__WRITTEN REQUEST__.
In the listing below, locate the line containing "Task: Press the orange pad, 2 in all" and the line containing "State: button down". Output both of them and every line between, exactly as written, and nothing more.

(Robot trajectory data)
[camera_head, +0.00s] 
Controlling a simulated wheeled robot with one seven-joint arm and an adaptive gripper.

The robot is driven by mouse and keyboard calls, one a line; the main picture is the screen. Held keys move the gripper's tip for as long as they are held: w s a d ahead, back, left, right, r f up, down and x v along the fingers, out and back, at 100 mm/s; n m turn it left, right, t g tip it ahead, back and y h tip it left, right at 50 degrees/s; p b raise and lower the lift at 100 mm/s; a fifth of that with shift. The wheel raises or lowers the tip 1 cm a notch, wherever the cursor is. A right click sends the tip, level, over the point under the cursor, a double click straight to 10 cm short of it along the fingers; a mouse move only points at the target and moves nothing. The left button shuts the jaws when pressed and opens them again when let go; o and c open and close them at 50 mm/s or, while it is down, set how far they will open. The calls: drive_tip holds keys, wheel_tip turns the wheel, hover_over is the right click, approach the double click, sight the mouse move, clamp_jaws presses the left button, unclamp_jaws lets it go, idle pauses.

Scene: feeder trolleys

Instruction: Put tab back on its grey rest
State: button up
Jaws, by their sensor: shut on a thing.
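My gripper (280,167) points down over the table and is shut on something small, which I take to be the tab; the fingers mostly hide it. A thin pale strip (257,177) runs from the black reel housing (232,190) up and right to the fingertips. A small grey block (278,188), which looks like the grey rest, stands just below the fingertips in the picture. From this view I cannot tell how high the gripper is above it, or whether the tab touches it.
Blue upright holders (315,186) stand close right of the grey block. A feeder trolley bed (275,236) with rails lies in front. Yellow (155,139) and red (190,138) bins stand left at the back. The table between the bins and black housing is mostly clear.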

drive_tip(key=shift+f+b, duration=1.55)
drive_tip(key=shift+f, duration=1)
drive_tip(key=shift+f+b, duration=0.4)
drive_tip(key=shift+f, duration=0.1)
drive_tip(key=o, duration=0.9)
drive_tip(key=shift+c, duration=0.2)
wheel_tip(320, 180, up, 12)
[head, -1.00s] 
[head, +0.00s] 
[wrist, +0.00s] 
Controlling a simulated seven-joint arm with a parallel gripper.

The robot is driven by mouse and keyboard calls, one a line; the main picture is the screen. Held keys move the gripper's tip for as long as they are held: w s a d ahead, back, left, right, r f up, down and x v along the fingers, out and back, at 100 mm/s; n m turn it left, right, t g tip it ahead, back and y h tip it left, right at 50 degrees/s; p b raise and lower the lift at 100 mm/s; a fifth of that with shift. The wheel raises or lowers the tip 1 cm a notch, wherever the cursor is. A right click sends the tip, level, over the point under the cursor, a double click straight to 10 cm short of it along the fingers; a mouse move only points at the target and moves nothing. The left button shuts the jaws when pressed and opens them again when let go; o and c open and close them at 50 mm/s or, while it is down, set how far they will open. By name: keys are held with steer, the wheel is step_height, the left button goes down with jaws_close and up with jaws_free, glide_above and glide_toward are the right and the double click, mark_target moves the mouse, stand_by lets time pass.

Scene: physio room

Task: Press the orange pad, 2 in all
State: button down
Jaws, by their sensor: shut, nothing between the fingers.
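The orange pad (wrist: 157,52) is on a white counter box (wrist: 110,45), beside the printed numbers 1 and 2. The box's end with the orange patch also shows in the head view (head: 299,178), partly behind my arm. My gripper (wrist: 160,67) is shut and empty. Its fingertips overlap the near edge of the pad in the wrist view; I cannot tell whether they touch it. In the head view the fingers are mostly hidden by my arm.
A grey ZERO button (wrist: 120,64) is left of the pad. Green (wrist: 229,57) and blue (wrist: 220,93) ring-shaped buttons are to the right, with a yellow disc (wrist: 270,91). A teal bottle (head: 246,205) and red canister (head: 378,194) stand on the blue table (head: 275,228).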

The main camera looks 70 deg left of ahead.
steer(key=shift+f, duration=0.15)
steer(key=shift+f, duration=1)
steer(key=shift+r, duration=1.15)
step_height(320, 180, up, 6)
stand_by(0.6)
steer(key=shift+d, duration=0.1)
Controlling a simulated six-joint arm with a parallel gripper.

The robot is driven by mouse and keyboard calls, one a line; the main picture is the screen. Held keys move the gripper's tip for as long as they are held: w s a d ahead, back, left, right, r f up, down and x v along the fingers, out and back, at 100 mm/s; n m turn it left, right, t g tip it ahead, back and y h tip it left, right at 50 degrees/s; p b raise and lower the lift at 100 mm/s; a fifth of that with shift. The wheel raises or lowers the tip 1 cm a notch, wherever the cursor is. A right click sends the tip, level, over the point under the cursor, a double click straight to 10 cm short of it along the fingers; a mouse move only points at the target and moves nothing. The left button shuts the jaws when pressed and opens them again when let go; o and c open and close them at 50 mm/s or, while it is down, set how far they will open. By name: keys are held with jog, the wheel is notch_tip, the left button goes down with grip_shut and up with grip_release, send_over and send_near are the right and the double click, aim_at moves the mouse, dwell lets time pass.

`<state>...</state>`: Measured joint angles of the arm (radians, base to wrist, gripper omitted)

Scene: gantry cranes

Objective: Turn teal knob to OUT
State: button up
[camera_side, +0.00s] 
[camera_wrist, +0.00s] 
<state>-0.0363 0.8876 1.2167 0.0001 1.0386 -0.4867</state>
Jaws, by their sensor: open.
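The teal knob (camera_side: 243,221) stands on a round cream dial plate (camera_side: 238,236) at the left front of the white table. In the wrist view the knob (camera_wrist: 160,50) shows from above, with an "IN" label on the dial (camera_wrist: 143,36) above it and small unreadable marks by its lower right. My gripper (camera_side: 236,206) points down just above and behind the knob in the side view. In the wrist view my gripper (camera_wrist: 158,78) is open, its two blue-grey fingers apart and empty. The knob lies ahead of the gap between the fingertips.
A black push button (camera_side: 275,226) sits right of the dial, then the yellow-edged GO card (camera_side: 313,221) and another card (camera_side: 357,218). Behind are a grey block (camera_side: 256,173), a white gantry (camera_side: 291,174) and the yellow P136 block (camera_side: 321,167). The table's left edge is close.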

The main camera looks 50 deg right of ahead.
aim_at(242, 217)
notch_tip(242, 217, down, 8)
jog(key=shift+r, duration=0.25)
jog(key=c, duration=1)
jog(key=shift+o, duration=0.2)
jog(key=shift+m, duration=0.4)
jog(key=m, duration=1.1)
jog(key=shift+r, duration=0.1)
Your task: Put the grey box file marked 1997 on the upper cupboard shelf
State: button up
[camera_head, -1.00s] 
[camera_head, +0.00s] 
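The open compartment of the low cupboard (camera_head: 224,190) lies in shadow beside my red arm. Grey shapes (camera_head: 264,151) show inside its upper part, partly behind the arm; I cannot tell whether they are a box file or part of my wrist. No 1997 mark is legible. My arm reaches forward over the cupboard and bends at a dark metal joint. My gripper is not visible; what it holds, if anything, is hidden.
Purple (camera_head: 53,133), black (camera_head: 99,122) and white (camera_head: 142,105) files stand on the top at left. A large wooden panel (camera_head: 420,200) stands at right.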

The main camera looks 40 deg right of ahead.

__COMPLETED EXERCISE__.
Task: Press the orange pad, 2 in all
State: button down

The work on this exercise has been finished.